■ **Task to complete**
Identify and pull out each line of the entries in which "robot" occurs.

■ **Input records**
──────────
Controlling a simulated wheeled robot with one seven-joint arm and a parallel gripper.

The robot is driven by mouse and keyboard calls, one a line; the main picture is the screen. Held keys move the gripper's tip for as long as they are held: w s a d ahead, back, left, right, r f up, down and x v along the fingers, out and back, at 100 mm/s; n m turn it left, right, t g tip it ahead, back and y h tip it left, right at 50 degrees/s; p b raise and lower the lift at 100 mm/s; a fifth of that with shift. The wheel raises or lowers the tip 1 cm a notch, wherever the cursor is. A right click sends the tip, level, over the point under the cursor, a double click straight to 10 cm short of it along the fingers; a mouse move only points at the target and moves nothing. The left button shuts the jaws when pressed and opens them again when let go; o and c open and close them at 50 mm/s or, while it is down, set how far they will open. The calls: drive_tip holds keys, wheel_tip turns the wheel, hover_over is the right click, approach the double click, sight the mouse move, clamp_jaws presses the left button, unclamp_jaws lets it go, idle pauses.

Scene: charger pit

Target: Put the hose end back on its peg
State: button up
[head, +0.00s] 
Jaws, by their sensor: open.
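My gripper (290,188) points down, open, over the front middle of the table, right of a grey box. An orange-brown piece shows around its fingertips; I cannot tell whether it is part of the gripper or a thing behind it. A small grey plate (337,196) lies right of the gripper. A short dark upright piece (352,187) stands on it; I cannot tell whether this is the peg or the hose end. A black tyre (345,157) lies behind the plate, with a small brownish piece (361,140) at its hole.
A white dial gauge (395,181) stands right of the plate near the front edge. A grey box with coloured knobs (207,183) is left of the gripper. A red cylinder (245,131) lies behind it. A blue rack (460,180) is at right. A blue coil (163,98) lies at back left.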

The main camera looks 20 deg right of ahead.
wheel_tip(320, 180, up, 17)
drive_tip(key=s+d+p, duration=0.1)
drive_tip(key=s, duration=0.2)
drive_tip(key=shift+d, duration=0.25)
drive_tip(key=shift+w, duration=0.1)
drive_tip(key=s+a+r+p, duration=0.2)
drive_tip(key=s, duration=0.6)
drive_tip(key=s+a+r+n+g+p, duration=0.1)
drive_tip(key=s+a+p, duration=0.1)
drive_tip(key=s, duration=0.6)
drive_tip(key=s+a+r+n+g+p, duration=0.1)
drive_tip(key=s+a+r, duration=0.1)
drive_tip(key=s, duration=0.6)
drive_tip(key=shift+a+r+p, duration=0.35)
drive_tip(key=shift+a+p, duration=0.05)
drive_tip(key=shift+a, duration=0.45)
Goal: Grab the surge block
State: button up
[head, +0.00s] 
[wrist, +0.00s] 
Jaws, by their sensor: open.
──────────
■ **The response**
Controlling a simulated wheeled robot with one seven-joint arm and a parallel gripper.
The robot is driven by mouse and keyboard calls, one a line; the main picture is the screen. Held keys move the gripper's tip for as long as they are held: w s a d ahead, back, left, right, r f up, down and x v along the fingers, out and back, at 100 mm/s; n m turn it left, right, t g tip it ahead, back and y h tip it left, right at 50 degrees/s; p b raise and lower the lift at 100 mm/s; a fifth of that with shift. The wheel raises or lowers the tip 1 cm a notch, wherever the cursor is. A right click sends the tip, level, over the point under the cursor, a double click straight to 10 cm short of it along the fingers; a mouse move only points at the target and moves nothing. The left button shuts the jaws when pressed and opens them again when let go; o and c open and close them at 50 mm/s or, while it is down, set how far they will open. The calls: drive_tip holds keys, wheel_tip turns the wheel, hover_over is the right click, approach the double click, sight the mouse move, clamp_jaws presses the left button, unclamp_jaws lets it go, idle pauses.

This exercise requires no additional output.